Uniformity of the feminine sex is reinforced multiple times throughout a day for a woman living in Victory. The wife wakes up each morning to see her husband off to work. Immediately after he leaves, she deep cleans the entire house from top to bottom for him. Her ballet class each afternoon reinforces aspects of control, and the radio she listens to on the bus home contains hidden messages regarding the importance of strict gender roles. The woman’s life is meticulously calculated to manipulate her into desiring traits that sustain the male gaze. 

Wilde illustrates female oppression throughout the film by physically confining the female characters. Even when Alice initially ignores her intuitions, her daily routine acts out against her. As she cleans her windows, the walls close in on her: squeezing her body until she struggles to breathe. When Alice goes to dance class, she sees her friend Margaret trapped behind the mirror, violently banging her head into the glass. Wilde’s demonstrations of claustrophobia exhibit the sheer severity of Alice’s (and the rest of the women in Victory’s) confinement and, thus, the simulation’s systemic imbalance. Alice’s own house and personal activities become an inescapable cage. She desperately tries to ignore her own conscience and conform to society’s norms, but it is impossible. Regardless of if she gives in or fights against Victory’s ideologies, she remains a prisoner. 

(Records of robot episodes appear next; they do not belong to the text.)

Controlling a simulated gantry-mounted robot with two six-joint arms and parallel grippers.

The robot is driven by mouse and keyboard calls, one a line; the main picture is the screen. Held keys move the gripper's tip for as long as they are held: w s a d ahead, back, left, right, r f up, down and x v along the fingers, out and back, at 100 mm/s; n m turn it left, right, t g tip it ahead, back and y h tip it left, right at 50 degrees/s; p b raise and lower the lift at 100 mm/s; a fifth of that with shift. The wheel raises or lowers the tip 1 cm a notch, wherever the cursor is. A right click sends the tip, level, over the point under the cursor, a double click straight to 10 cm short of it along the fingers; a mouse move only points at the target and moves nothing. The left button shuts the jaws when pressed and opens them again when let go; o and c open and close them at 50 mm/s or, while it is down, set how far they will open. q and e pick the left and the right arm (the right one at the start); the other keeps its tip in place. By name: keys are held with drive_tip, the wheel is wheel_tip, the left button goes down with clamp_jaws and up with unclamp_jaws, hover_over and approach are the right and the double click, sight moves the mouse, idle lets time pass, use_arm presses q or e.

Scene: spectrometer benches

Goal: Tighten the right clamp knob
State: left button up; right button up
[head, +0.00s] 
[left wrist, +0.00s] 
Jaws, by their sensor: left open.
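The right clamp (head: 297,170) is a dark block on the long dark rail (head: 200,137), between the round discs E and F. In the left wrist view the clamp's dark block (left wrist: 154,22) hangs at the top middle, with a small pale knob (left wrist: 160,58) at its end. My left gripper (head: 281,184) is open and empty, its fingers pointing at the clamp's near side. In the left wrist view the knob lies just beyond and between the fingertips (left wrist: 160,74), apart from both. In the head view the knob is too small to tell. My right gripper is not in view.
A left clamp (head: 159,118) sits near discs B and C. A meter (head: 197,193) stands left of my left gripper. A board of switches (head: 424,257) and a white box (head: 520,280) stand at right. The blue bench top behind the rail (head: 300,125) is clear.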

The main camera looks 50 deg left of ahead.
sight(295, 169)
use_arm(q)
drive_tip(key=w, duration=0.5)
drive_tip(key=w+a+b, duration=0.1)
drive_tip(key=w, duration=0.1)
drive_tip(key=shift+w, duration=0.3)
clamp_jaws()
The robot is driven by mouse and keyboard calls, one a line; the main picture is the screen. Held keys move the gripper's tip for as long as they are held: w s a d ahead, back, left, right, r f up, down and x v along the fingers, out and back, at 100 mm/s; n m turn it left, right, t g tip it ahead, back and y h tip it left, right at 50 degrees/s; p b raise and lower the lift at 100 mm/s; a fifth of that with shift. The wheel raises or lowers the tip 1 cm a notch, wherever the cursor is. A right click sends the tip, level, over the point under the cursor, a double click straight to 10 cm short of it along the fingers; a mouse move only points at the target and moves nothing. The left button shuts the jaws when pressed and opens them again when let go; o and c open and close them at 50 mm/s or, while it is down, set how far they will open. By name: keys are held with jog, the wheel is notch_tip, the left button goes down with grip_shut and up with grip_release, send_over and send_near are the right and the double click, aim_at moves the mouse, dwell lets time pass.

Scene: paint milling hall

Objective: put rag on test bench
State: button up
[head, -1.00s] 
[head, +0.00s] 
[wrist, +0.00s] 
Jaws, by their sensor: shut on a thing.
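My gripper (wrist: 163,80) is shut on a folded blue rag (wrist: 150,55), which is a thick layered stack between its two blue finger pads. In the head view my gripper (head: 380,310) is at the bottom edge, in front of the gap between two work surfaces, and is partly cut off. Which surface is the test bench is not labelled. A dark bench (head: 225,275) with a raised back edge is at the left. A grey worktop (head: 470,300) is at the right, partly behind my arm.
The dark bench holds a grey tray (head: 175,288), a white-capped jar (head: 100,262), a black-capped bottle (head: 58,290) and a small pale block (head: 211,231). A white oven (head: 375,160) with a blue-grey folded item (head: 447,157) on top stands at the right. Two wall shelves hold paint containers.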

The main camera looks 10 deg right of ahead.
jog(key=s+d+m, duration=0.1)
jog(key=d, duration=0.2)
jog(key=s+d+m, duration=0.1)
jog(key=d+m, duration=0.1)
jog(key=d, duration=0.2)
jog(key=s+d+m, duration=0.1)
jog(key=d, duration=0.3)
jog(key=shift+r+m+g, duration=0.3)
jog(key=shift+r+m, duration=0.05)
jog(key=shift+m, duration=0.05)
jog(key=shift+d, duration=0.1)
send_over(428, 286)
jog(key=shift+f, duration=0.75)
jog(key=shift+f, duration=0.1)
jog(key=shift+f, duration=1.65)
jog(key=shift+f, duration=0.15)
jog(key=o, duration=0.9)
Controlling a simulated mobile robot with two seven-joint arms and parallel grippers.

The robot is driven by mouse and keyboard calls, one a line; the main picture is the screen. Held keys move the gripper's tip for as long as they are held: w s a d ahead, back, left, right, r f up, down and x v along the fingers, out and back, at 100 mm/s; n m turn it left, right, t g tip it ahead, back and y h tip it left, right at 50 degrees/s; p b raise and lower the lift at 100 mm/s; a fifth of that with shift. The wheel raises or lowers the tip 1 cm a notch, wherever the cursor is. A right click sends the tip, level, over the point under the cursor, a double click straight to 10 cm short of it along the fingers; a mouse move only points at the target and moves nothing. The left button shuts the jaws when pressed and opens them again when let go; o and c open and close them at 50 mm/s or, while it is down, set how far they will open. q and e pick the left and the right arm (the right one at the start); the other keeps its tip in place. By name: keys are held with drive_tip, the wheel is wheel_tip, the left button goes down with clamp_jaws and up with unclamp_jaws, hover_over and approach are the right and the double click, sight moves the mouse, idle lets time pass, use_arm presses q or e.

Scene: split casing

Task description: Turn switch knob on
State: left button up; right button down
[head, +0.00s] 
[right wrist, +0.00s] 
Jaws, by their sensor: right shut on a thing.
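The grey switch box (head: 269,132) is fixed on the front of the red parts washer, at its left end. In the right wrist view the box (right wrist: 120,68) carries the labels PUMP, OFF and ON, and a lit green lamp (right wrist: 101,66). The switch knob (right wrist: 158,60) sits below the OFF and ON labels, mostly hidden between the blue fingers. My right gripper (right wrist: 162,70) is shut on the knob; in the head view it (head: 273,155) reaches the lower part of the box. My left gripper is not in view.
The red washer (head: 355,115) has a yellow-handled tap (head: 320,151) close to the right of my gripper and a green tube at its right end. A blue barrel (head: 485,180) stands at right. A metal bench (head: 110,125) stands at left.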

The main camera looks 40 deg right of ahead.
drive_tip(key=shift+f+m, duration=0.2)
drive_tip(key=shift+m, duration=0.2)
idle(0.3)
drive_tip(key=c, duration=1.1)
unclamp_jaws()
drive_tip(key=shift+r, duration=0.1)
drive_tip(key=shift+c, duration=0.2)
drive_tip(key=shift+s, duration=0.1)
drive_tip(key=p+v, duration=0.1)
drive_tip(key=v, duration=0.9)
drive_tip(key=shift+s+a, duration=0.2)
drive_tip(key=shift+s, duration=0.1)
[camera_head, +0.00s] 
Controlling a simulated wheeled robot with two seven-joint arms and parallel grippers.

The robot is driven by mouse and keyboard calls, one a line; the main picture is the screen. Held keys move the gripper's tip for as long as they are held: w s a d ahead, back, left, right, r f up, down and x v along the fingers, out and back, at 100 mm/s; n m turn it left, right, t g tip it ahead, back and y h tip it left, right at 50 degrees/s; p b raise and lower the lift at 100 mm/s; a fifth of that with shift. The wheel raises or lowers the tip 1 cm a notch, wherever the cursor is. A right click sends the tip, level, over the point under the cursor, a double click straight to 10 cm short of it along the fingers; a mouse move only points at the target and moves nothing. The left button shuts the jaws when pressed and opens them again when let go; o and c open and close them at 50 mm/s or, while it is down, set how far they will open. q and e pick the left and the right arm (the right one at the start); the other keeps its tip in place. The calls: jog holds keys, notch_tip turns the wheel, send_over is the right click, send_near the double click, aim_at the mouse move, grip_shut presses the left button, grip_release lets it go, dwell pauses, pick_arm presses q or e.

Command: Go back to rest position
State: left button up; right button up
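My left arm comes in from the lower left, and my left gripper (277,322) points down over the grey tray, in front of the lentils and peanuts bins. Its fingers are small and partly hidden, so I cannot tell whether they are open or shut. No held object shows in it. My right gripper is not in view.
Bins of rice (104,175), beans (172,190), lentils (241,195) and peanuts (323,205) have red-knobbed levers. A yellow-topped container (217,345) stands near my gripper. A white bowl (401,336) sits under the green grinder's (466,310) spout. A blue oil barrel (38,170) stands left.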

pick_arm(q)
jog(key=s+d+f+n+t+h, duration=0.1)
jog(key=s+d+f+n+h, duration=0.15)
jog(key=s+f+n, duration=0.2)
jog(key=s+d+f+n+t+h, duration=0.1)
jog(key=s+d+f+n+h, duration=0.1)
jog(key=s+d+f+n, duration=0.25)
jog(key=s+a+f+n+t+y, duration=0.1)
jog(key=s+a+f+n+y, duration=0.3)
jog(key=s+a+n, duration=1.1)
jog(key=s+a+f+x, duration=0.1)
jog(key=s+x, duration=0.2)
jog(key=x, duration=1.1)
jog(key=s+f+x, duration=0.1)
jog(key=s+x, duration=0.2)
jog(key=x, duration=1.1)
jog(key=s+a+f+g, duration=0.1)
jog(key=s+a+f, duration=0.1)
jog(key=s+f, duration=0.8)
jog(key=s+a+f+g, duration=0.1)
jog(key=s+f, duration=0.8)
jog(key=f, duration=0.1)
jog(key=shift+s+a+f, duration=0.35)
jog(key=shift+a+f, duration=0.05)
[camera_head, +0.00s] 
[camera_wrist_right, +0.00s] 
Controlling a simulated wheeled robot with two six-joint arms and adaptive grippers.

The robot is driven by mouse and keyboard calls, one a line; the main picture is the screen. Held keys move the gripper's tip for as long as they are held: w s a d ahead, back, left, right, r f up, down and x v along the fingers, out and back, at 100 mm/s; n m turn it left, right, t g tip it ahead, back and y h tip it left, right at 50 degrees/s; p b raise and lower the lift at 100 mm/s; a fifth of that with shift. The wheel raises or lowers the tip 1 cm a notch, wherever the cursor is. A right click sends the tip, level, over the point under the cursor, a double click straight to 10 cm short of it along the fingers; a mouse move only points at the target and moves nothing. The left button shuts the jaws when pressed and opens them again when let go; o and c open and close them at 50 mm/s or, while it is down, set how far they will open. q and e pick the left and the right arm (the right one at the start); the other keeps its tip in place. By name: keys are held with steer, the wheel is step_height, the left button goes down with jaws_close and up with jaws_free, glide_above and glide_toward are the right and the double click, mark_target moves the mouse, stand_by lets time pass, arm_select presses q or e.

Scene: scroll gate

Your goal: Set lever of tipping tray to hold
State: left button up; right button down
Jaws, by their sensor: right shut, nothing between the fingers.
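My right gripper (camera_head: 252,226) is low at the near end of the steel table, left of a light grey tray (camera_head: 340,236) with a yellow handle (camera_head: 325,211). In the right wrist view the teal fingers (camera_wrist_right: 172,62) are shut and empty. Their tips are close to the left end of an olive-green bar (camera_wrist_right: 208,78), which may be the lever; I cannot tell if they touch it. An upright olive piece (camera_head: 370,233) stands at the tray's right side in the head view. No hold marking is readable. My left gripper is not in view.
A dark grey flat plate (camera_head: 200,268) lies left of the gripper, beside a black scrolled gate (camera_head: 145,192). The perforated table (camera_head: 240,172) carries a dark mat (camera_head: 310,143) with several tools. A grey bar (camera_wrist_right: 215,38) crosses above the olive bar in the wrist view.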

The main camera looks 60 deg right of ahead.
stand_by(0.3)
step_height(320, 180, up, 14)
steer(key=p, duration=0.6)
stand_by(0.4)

It is obvious that Frank — together with the rest of the men in Victory — believe that women are too dumb to conceptualize their own reality and are, thus, unworthy of cultivating their own basic autonomy. Frank’s innate lack of creativity and diversity to how each “couple” met and where each woman is from indicates how the Victory men view women. Each woman is from Boston, and each couple met when the husband dropped his train ticket in front of the woman at a train station. Perhaps, the men believe the women would be too busy waiting on their every need to consider anything suspicious.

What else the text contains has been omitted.